Sunday, March 25, 2018

Toss those books

Sometimes you have to give up on your dreams.  This is especially true when the dreams involve lots of bookkeeping for little gain.

For the past few weeks I have been obsessing over a detail of mechanics in Heroes By Trade.  The way the game used to work is each character had a Vigour score that described how powerful their abilities would be.  If you tried to use an ability of higher rank than your Vigour, you would take damage equal to the difference.  If you have a Vigour of 5 and use an ability of Rank 7, you take 2 damage.

This system is balanced.  It even feels right - characters can desperately strive to do something challenging but it hurts to push beyond your limits.

The trouble is that it ends up being a lot of bookkeeping.  People were constantly using abilities and forgetting to take 1 or 2 damage when doing so.  When they used a really high rank ability they tended to remember, but it was a regular problem.  Not only was it an issue that combats weren't going the way they should, but also players hated it.  Some people just didn't like the idea of taking damage at all, but everyone hated the constant recording of tiny amounts of damage to do normal things.

It needed to change.  This system would be fine in a computer game where the bookkeeping was taken care of automatically but in a tabletop game it is important to keep things moving.

My new design is to have Vigour be a hard cap on what abilities you can use.  If your Vigour is 5 then you can only use abilities of Rank 5 or less.  Simple.  However, I really liked the idea of people being able to occasionally do something spectacular so I added something else in to replace the old system called Surges.

The mechanic behind this is simple:  Once an encounter you can Surge, which adds your Constitution to your Vigour.  Generally this means that on the turn you choose to do this you can do something spectacular, either using an advanced version of an ability you normally use, or using an ability you generally cannot access. 

This still means you have to remember if you have used your Surge or not.  It reduces bookkeeping a little, but does not eliminate it entirely.  However, I think that it is far less likely to be forgotten, which is a plus, and it also feels better.  Instead of constantly recording the 1 or 2 damage you take you just have to remember that you used your Surge, or didn't.

It is funny how many knock on effects this sort of change creates.  It makes Constitution slightly more powerful, which is actually something I think is good.  Constitution was extremely weak in combat up to this point, so a buff is a positive.  It also means that character power is reduced because of lesser flexibility, and this sort of power reduction is quite challenging to quantify.  The other tricky thing is that ability ranks started at 5 and went up to 13, but starting character Vigour could be as low as 2.  I don't want people to have no abilities they can use at all, so I am going to need to lower the ranks of all abilities by 2 to make sure that nearly everyone has some cool stuff to do, but doing that inflates character power overall....

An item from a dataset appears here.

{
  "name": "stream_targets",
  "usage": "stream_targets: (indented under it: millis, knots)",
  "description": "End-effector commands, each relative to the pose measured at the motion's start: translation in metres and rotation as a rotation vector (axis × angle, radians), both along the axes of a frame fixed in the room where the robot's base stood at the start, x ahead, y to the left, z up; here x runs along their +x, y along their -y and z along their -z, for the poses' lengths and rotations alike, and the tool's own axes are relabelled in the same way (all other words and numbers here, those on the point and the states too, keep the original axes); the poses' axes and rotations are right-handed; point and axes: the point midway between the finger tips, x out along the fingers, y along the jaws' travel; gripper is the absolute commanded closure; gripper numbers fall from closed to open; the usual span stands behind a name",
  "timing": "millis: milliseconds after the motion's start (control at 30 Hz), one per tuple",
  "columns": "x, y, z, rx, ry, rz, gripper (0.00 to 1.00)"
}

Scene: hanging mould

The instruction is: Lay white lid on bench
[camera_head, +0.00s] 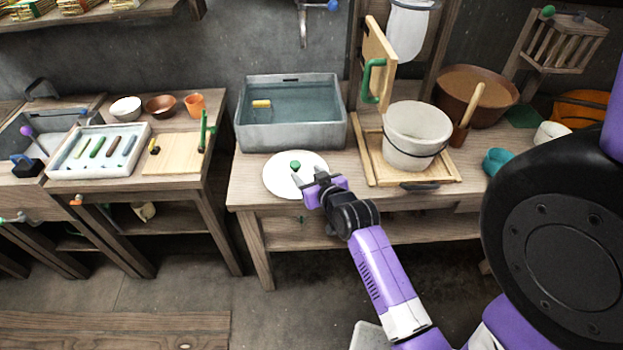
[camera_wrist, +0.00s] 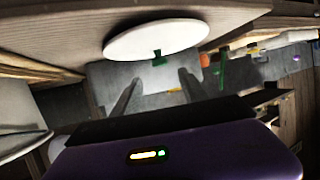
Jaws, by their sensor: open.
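The white lid (camera_head: 282,181), a flat round disc with a green knob (camera_head: 295,166), lies on the bench (camera_head: 245,193) in front of the water tank. My gripper (camera_head: 311,176) is at the lid's right front edge, open and empty. In the wrist view the white lid (camera_wrist: 150,40) appears upside down, with its green knob (camera_wrist: 159,59) pointing down the picture. The two fingers of my gripper (camera_wrist: 158,85) are spread, with the knob ahead of them and roughly between them. I cannot tell exactly how far the fingertips are from the knob.
The grey water tank (camera_head: 290,133) stands behind the lid. A white bucket (camera_head: 416,130) sits on a wooden frame (camera_head: 372,160) to the right, with an upright wooden panel (camera_head: 378,55) behind. A side table (camera_head: 185,187) with a tray stands left, across a gap.

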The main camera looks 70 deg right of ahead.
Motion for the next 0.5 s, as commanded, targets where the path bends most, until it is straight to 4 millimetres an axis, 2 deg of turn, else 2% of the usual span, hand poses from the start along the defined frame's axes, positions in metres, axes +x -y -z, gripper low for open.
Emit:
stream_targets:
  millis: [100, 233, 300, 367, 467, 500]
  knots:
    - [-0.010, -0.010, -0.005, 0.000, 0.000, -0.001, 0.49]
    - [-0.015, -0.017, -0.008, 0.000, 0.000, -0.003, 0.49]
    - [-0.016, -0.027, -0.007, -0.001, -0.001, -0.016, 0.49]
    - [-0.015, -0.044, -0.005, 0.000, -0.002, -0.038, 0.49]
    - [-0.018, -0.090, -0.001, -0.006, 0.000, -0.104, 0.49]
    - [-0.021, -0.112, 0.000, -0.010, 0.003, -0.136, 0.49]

It is a tricky thing, sorting out all these changes and figuring out what tweaking one thing will do to a huge system.  I think though that my current change package is a real positive as it should keep character choices just as varied but reduce the complexity of implementing those choices.  That is a big thing for me - make sure you have to think a lot about what is best, but once you choose it should be easy to resolve.  Kind of the opposite of how I feel when playing DnD a lot of the time, where I spend too much time keeping track of all my shit but when I have to make a choice the answer is always Fireball.

I mean, it isn't *always* Fireball.  Sometimes our characters talk to people too, rather than just murdering them.

But when murder is afoot, Fireball is always the choice, and then we spend a long time rolling dice and adding up damage, and that is not the system I want.

6 comments:

  1. Could you make physical surge tokens that people throw someplace when they use them to reduce mental bookkeeping about if they've been used or not? The Battlestar Galactica board game took that route in one of their expansions with their 'use once per game abilities' and it ended up opening design space by letting them add in abilities and effects that interacted with those tokens.

    A berserker could do more and take more damage if they don't have a surge token, for example. A high level bard ability could give their surge token to another player.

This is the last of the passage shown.